To be done.
Each line of the material must be returned exactly.

Begin

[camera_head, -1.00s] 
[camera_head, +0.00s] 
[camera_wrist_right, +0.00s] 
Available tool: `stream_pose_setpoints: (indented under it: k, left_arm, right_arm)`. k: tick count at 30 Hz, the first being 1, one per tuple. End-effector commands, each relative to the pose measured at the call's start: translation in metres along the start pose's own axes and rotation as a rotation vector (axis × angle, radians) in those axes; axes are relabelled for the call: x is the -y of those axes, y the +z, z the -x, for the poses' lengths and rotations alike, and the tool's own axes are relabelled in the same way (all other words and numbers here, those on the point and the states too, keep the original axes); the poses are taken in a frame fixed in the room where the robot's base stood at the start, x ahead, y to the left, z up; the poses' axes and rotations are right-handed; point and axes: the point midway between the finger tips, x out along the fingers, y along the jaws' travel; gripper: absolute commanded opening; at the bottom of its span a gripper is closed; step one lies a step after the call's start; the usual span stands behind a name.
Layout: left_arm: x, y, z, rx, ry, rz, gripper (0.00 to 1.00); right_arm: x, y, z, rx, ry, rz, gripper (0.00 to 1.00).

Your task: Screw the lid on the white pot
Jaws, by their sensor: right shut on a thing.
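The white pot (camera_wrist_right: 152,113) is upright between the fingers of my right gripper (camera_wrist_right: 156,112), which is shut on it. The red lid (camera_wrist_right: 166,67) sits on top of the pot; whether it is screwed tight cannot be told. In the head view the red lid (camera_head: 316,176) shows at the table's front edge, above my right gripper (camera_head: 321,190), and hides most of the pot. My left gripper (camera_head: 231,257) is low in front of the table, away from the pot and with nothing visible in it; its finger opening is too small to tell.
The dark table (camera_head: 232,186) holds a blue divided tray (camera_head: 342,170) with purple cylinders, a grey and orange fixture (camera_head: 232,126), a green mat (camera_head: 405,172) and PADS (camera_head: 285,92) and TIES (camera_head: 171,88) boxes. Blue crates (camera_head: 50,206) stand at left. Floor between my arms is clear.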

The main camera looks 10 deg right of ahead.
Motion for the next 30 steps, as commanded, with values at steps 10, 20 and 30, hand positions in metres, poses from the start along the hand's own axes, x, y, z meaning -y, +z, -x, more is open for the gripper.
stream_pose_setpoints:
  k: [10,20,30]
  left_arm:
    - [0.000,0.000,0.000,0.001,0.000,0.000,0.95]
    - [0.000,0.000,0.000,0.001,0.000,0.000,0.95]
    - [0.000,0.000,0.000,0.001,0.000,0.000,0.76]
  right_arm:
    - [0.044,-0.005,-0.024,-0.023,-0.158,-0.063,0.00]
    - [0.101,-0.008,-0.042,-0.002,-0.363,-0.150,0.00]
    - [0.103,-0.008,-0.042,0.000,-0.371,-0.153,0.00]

End

Solution for this exercise.
[camera_head, -1.00s] 
[camera_head, +0.00s] 
[camera_wrist_right, +0.00s] 
Available tool: `stream_pose_setpoints: (indented under it: k, left_arm, right_arm)`. k: tick count at 30 Hz, the first being 1, one per tuple. End-effector commands, each relative to the pose measured at the call's start: translation in metres along the start pose's own axes and rotation as a rotation vector (axis × angle, radians) in those axes; axes are relabelled for the call: x is the -y of those axes, y the +z, z the -x, for the poses' lengths and rotations alike, and the tool's own axes are relabelled in the same way (all other words and numbers here, those on the point and the states too, keep the original axes); the poses are taken in a frame fixed in the room where the robot's base stood at the start, x ahead, y to the left, z up; the poses' axes and rotations are right-handed; point and axes: the point midway between the finger tips, x out along the fingers, y along the jaws' travel; gripper: absolute commanded opening; at the bottom of its span a gripper is closed; step one lies a step after the call's start; the usual span stands behind a name.
Layout: left_arm: x, y, z, rx, ry, rz, gripper (0.00 to 1.00); right_arm: x, y, z, rx, ry, rz, gripper (0.00 to 1.00).

Your task: Screw the lid on the white pot
Jaws, by their sensor: right shut on a thing.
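The white pot (camera_wrist_right: 152,113) is upright between the fingers of my right gripper (camera_wrist_right: 156,112), which is shut on it. The red lid (camera_wrist_right: 166,67) sits on top of the pot; whether it is screwed tight cannot be told. In the head view the red lid (camera_head: 316,176) shows at the table's front edge, above my right gripper (camera_head: 321,190), and hides most of the pot. My left gripper (camera_head: 231,257) is low in front of the table, away from the pot and with nothing visible in it; its finger opening is too small to tell.
The dark table (camera_head: 232,186) holds a blue divided tray (camera_head: 342,170) with purple cylinders, a grey and orange fixture (camera_head: 232,126), a green mat (camera_head: 405,172) and PADS (camera_head: 285,92) and TIES (camera_head: 171,88) boxes. Blue crates (camera_head: 50,206) stand at left. Floor between my arms is clear.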

The main camera looks 10 deg right of ahead.
Motion for the next 30 steps, as commanded, with values at steps 10, 20 and 30, hand positions in metres, poses from the start along the hand's own axes, x, y, z meaning -y, +z, -x, more is open for the gripper.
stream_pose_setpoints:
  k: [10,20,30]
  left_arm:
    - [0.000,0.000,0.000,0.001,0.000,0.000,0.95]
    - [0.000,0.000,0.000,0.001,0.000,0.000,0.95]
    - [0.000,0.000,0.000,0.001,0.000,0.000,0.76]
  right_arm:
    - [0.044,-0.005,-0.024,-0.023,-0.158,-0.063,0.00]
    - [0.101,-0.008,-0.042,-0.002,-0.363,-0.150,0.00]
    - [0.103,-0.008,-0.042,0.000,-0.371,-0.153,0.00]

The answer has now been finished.